#### Given exercise:
Write out the entire listing below exactly as it appears, minus any pictures.
------------------------------
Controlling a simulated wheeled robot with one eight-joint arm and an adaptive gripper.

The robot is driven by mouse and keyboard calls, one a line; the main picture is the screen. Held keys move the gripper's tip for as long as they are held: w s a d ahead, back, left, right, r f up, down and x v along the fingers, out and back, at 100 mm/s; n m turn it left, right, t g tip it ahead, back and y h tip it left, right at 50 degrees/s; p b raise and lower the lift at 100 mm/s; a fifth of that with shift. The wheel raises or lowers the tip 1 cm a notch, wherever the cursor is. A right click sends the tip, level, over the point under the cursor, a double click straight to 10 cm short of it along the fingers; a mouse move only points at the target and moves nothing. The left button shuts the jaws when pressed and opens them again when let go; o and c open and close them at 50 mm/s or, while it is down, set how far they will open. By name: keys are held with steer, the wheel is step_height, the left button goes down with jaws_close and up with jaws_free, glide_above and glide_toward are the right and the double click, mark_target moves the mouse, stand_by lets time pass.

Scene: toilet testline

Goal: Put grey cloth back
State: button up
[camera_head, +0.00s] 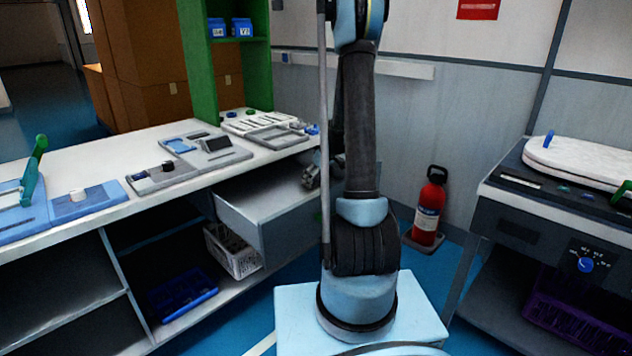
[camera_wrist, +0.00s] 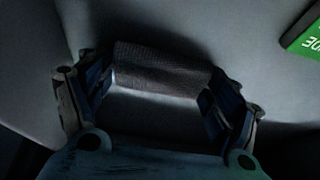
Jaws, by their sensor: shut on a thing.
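In the wrist view my gripper (camera_wrist: 158,88) is shut on the grey cloth (camera_wrist: 162,68), a dark textured piece held between its two fingers. A pale, shaded surface lies around and behind it. In the head view my gripper (camera_head: 312,177) is at the open drawer (camera_head: 245,222) under the right end of the long counter, mostly hidden behind my arm. The cloth cannot be made out in the head view. I cannot tell whether it touches the drawer floor.
The counter (camera_head: 95,160) holds several grey and blue trays. Below it are a white basket (camera_head: 232,250) and a blue tray (camera_head: 182,295). A red extinguisher (camera_head: 429,205) stands by the wall, and a dark bench (camera_head: 520,215) is at right. A green sign (camera_wrist: 304,34) shows in the wrist view.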

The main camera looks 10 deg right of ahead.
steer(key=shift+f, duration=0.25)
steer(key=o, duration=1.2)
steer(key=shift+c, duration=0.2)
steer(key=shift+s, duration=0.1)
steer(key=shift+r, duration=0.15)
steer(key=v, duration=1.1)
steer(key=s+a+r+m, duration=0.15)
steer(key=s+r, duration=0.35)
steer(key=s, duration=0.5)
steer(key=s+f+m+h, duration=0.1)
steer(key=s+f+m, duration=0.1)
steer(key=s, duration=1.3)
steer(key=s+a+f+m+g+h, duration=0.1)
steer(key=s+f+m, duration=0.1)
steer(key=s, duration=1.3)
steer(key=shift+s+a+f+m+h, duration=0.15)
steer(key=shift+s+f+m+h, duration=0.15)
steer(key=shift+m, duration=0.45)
------------------------------
#### Response for this exercise:
Controlling a simulated wheeled robot with one eight-joint arm and an adaptive gripper.

The robot is driven by mouse and keyboard calls, one a line; the main picture is the screen. Held keys move the gripper's tip for as long as they are held: w s a d ahead, back, left, right, r f up, down and x v along the fingers, out and back, at 100 mm/s; n m turn it left, right, t g tip it ahead, back and y h tip it left, right at 50 degrees/s; p b raise and lower the lift at 100 mm/s; a fifth of that with shift. The wheel raises or lowers the tip 1 cm a notch, wherever the cursor is. A right click sends the tip, level, over the point under the cursor, a double click straight to 10 cm short of it along the fingers; a mouse move only points at the target and moves nothing. The left button shuts the jaws when pressed and opens them again when let go; o and c open and close them at 50 mm/s or, while it is down, set how far they will open. By name: keys are held with steer, the wheel is step_height, the left button goes down with jaws_close and up with jaws_free, glide_above and glide_toward are the right and the double click, mark_target moves the mouse, stand_by lets time pass.

Scene: toilet testline

Goal: Put grey cloth back
State: button up
[camera_head, +0.00s] 
[camera_wrist, +0.00s] 
Jaws, by their sensor: shut on a thing.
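In the wrist view my gripper (camera_wrist: 158,88) is shut on the grey cloth (camera_wrist: 162,68), a dark textured piece held between its two fingers. A pale, shaded surface lies around and behind it. In the head view my gripper (camera_head: 312,177) is at the open drawer (camera_head: 245,222) under the right end of the long counter, mostly hidden behind my arm. The cloth cannot be made out in the head view. I cannot tell whether it touches the drawer floor.
The counter (camera_head: 95,160) holds several grey and blue trays. Below it are a white basket (camera_head: 232,250) and a blue tray (camera_head: 182,295). A red extinguisher (camera_head: 429,205) stands by the wall, and a dark bench (camera_head: 520,215) is at right. A green sign (camera_wrist: 304,34) shows in the wrist view.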

The main camera looks 10 deg right of ahead.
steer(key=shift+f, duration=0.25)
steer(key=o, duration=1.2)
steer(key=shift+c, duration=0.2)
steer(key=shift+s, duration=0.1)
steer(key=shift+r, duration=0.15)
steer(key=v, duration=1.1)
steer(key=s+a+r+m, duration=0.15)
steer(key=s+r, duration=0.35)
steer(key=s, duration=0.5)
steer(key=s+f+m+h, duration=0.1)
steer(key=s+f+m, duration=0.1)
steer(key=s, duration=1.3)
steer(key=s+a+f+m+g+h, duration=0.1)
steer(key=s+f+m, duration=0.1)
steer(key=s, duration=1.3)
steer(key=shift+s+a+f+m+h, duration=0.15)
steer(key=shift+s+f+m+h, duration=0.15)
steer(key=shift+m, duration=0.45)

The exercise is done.